Since the 1980s, the judicial landscape has gradually evolved to protect the rights of transgender people across Canada.
Laws like Bill C-16 and Ontario’s Affirming Sexual Orientation and Gender Identity Act aim to protect gender identity and expand the scope of expression for transgender communities.
This includes criminalizing gender-identity discrimination and making gender-affirming health care insurable.
However, public attitudes haven’t kept up with the changing legal landscape.
In 2020, the Toronto Police Service reported that LGBTQ2S+ people were the third-most targeted group for hate crimes.

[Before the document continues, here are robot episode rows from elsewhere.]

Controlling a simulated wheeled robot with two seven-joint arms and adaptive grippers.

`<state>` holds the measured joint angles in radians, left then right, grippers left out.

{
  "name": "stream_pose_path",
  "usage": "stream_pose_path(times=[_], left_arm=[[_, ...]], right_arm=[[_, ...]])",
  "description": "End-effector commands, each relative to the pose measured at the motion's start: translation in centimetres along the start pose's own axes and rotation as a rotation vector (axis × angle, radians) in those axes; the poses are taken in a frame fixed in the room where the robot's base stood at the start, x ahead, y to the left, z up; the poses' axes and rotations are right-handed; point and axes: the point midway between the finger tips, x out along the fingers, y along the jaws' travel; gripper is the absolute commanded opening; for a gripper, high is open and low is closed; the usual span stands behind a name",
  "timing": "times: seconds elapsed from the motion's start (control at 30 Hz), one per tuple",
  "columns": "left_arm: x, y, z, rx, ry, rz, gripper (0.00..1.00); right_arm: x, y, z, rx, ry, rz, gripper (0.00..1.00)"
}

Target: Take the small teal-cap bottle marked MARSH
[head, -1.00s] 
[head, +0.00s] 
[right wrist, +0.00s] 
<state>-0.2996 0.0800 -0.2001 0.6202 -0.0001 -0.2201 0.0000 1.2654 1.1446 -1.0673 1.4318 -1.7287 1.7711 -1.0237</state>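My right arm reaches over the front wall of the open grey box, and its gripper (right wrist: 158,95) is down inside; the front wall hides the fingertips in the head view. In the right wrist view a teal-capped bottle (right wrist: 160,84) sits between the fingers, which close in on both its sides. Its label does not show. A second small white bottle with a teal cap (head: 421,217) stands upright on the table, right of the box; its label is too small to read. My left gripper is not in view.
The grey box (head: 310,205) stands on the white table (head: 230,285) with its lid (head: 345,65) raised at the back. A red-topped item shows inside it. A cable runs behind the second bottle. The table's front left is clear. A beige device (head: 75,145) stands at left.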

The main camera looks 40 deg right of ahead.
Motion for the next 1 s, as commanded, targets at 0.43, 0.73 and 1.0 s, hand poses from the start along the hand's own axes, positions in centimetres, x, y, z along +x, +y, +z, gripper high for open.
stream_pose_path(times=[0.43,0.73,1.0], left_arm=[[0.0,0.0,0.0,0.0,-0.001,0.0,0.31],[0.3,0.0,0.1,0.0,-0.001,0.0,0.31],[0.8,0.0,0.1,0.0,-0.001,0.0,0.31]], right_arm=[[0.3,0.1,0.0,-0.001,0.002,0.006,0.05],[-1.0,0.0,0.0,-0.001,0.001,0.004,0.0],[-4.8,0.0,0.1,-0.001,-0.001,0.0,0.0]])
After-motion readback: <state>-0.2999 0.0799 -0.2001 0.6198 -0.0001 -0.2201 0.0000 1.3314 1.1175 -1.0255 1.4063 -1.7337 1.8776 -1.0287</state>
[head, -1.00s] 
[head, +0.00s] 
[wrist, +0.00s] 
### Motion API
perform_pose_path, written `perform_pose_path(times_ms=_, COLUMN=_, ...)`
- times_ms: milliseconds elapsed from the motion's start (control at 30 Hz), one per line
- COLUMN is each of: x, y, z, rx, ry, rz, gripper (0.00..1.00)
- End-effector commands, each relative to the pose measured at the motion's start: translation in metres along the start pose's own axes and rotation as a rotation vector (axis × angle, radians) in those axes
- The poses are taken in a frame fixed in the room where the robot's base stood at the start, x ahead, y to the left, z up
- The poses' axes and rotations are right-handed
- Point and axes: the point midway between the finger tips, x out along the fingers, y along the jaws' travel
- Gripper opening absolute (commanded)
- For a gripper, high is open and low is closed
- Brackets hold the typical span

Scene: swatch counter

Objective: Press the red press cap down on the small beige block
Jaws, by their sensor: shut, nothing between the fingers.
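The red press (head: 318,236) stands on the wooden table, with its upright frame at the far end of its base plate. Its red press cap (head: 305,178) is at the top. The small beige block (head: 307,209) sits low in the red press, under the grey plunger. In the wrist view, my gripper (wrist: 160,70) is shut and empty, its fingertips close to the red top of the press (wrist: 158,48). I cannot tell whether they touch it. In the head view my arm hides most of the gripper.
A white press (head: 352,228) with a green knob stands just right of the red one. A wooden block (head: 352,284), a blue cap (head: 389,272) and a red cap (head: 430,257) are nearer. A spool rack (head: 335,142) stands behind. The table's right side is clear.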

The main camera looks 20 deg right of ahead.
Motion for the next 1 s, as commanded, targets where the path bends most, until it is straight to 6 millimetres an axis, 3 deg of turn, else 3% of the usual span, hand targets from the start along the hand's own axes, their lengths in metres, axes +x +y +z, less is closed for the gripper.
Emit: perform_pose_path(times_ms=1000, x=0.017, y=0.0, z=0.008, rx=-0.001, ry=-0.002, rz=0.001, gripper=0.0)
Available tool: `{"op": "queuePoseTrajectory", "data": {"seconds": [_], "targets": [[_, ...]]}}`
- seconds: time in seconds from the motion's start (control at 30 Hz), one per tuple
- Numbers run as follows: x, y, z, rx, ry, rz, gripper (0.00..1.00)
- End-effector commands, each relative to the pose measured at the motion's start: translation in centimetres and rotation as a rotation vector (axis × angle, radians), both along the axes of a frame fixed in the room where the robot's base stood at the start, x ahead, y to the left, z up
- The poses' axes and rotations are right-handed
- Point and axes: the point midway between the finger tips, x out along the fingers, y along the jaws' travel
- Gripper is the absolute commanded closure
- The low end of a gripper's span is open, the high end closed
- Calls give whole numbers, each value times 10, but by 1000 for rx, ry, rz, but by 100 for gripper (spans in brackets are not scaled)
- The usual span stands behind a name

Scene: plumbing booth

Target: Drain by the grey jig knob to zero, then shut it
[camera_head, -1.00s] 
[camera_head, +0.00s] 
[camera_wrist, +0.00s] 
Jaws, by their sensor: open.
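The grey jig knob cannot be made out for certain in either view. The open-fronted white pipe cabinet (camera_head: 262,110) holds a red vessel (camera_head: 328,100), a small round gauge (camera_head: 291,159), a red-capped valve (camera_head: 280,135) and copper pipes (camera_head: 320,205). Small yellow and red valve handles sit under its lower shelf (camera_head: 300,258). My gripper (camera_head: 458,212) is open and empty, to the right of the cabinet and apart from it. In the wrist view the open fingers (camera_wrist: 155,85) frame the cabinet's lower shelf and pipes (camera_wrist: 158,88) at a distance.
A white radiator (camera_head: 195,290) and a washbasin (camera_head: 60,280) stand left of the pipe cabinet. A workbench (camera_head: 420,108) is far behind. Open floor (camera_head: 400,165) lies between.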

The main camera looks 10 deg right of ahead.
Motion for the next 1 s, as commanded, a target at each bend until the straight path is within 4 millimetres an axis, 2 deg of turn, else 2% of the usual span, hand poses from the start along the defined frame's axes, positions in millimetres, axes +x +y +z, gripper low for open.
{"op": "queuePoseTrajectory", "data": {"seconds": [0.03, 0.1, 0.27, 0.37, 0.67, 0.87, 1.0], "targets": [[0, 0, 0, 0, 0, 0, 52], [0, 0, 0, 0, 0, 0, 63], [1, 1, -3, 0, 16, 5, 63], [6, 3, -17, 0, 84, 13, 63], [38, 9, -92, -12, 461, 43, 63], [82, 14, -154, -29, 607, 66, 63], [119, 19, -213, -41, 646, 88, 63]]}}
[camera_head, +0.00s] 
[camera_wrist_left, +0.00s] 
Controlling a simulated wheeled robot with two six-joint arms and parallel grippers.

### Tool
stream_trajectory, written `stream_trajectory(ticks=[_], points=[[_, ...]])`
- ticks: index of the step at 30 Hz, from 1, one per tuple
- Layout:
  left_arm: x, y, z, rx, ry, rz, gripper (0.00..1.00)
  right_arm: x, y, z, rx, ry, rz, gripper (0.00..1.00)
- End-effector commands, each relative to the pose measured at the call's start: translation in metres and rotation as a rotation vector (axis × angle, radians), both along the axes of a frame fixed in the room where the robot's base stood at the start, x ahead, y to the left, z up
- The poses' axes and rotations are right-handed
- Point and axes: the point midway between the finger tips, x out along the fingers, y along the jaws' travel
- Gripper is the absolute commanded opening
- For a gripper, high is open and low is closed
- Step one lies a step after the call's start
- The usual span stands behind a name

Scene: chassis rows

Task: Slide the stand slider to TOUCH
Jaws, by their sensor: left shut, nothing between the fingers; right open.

A 2018 survey by Statistics Canada reported that transgender people were more likely than cisgender people to experience violence and face harassment at work, in public and online.
“Laws are great against bigots, but you can’t legislate compassion,” Coyote said.
Transitioning is a very different experience from what it was 40 years ago, thanks to support networks like the Trans Collective, gender-affirming legislation, and evolving social attitudes.
However, discrimination and marginalization remain a persistent challenge for many in the LGBTQ2S+ community.
“Challenges like access to resources, information and acceptance are still at play for younger trans people, just as it was for people in the ‘80s,” said Ollie Coombs, co-ordinator at the Trans Collective.
For better or worse, these challenges are a unifying factor for transgender people of all ages.
“Both perspectives come from personal experience,” said Coombs. “It’s how people adapt to survive.”
For many leaders, advocacy is a way to give back to the LGBTQ2S+ community.
Coyote shares this sentiment, empowered by the talks they hold and educating people outside the transgender community.
“Getting to people before discrimination happens is such a powerful act. Laws protect you after it happens,” said Coyote.